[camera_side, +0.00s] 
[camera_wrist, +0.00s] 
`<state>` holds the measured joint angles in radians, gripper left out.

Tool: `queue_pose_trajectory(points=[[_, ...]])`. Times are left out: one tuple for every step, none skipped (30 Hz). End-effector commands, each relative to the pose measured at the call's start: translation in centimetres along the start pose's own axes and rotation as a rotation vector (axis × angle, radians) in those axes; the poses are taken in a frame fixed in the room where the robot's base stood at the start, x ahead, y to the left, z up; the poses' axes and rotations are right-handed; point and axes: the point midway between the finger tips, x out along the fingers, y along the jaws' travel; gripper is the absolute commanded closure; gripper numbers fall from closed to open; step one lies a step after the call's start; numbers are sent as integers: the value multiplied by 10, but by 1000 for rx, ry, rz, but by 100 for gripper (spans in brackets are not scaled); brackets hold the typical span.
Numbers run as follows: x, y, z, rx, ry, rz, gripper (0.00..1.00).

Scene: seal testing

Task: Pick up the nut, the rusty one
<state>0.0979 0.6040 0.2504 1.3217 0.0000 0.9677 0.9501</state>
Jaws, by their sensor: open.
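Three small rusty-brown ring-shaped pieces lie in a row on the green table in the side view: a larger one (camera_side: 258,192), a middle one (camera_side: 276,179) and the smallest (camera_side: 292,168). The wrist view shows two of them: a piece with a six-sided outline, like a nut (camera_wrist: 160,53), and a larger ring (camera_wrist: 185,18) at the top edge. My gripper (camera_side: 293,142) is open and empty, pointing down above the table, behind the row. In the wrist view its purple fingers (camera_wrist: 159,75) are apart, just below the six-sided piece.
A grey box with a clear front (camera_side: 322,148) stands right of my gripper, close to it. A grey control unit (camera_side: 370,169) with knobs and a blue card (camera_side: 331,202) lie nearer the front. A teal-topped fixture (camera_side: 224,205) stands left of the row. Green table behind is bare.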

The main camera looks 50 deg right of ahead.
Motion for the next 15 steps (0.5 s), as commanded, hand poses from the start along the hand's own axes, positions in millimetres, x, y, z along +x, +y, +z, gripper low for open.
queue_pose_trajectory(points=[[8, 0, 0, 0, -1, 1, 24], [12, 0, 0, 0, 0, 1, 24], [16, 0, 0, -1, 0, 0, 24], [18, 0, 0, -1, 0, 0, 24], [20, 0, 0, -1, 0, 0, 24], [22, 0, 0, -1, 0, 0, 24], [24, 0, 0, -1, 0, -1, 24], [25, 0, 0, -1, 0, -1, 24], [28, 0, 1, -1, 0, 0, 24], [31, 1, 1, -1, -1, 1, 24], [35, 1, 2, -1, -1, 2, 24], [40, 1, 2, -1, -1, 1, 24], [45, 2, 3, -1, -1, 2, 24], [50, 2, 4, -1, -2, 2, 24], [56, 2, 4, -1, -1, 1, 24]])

********

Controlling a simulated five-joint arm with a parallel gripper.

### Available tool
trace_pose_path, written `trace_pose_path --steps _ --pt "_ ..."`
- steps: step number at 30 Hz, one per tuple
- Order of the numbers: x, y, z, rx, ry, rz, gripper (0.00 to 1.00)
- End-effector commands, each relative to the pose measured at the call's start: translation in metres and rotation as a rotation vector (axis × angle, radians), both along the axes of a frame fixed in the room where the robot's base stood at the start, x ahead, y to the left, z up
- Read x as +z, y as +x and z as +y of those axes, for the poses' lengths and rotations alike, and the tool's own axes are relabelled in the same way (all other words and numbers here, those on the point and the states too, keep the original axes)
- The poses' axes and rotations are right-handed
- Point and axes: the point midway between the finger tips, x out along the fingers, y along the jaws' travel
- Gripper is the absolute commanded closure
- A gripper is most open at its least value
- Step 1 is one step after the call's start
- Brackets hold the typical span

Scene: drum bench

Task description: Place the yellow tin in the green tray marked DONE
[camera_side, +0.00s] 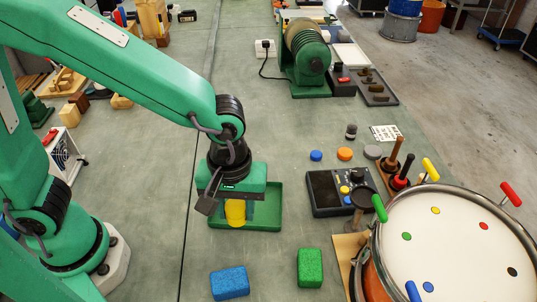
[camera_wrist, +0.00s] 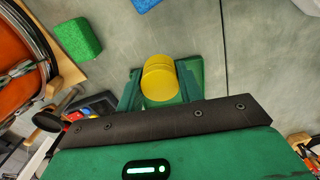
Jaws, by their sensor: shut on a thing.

********

**Work to be completed:** Please quote only the span of lines whose first line contains "- Point and" and whose last line contains "Jaws, by their sensor: shut on a thing.", leaving every picture out.

**Correct output:**
- Point and axes: the point midway between the finger tips, x out along the fingers, y along the jaws' travel
- Gripper is the absolute commanded closure
- A gripper is most open at its least value
- Step 1 is one step after the call's start
- Brackets hold the typical span

Scene: drum bench

Task description: Place the yellow tin in the green tray marked DONE
[camera_side, +0.00s] 
[camera_wrist, +0.00s] 
Jaws, by their sensor: shut on a thing.

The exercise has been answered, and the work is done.